>> begin AVAILABLE DATA

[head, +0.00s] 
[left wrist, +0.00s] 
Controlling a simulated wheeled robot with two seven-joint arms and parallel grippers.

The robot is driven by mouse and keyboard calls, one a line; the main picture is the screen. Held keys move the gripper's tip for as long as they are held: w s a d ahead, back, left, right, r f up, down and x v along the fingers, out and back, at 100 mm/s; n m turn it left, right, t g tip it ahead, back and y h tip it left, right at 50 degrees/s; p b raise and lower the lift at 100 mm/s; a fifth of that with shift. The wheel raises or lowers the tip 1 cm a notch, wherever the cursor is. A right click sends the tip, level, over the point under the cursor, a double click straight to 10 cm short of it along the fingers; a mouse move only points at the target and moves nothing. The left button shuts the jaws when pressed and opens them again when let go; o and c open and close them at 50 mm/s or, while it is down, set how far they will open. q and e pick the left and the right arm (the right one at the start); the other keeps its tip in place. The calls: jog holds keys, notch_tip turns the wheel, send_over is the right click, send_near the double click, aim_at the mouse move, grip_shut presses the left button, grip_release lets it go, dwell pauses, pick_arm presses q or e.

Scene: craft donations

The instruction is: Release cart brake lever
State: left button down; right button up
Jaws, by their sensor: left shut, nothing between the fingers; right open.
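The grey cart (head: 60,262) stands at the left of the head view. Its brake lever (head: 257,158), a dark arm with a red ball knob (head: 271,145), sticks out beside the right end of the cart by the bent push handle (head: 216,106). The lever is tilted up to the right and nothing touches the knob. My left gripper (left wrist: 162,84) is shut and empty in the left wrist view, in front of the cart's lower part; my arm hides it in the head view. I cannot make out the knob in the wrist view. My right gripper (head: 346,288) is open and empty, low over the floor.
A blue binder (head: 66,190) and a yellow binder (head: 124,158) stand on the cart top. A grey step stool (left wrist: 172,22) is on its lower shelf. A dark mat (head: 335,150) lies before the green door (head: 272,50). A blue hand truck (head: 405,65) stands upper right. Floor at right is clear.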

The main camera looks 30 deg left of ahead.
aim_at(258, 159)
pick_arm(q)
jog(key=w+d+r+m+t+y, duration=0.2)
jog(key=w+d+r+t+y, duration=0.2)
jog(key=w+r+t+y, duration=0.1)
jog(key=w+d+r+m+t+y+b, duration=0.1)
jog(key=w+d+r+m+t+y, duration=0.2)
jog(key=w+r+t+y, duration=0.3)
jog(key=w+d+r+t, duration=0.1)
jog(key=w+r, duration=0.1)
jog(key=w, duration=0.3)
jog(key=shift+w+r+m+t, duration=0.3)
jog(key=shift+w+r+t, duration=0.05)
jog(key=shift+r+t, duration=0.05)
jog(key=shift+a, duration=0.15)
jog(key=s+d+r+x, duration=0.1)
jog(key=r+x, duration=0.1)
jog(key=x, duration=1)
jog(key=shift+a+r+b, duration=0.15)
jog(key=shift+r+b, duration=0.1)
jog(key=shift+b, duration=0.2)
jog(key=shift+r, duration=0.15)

>> end AVAILABLE DATA

| EXERCISE DIRECTIONS |
Every line of the data above should be reproduced word for word.

| OUTPUT OF THE EXERCISE |
[head, +0.00s] 
[left wrist, +0.00s] 
Controlling a simulated wheeled robot with two seven-joint arms and parallel grippers.

The robot is driven by mouse and keyboard calls, one a line; the main picture is the screen. Held keys move the gripper's tip for as long as they are held: w s a d ahead, back, left, right, r f up, down and x v along the fingers, out and back, at 100 mm/s; n m turn it left, right, t g tip it ahead, back and y h tip it left, right at 50 degrees/s; p b raise and lower the lift at 100 mm/s; a fifth of that with shift. The wheel raises or lowers the tip 1 cm a notch, wherever the cursor is. A right click sends the tip, level, over the point under the cursor, a double click straight to 10 cm short of it along the fingers; a mouse move only points at the target and moves nothing. The left button shuts the jaws when pressed and opens them again when let go; o and c open and close them at 50 mm/s or, while it is down, set how far they will open. q and e pick the left and the right arm (the right one at the start); the other keeps its tip in place. The calls: jog holds keys, notch_tip turns the wheel, send_over is the right click, send_near the double click, aim_at the mouse move, grip_shut presses the left button, grip_release lets it go, dwell pauses, pick_arm presses q or e.

Scene: craft donations

The instruction is: Release cart brake lever
State: left button down; right button up
Jaws, by their sensor: left shut, nothing between the fingers; right open.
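The grey cart (head: 60,262) stands at the left of the head view. Its brake lever (head: 257,158), a dark arm with a red ball knob (head: 271,145), sticks out beside the right end of the cart by the bent push handle (head: 216,106). The lever is tilted up to the right and nothing touches the knob. My left gripper (left wrist: 162,84) is shut and empty in the left wrist view, in front of the cart's lower part; my arm hides it in the head view. I cannot make out the knob in the wrist view. My right gripper (head: 346,288) is open and empty, low over the floor.
A blue binder (head: 66,190) and a yellow binder (head: 124,158) stand on the cart top. A grey step stool (left wrist: 172,22) is on its lower shelf. A dark mat (head: 335,150) lies before the green door (head: 272,50). A blue hand truck (head: 405,65) stands upper right. Floor at right is clear.

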The main camera looks 30 deg left of ahead.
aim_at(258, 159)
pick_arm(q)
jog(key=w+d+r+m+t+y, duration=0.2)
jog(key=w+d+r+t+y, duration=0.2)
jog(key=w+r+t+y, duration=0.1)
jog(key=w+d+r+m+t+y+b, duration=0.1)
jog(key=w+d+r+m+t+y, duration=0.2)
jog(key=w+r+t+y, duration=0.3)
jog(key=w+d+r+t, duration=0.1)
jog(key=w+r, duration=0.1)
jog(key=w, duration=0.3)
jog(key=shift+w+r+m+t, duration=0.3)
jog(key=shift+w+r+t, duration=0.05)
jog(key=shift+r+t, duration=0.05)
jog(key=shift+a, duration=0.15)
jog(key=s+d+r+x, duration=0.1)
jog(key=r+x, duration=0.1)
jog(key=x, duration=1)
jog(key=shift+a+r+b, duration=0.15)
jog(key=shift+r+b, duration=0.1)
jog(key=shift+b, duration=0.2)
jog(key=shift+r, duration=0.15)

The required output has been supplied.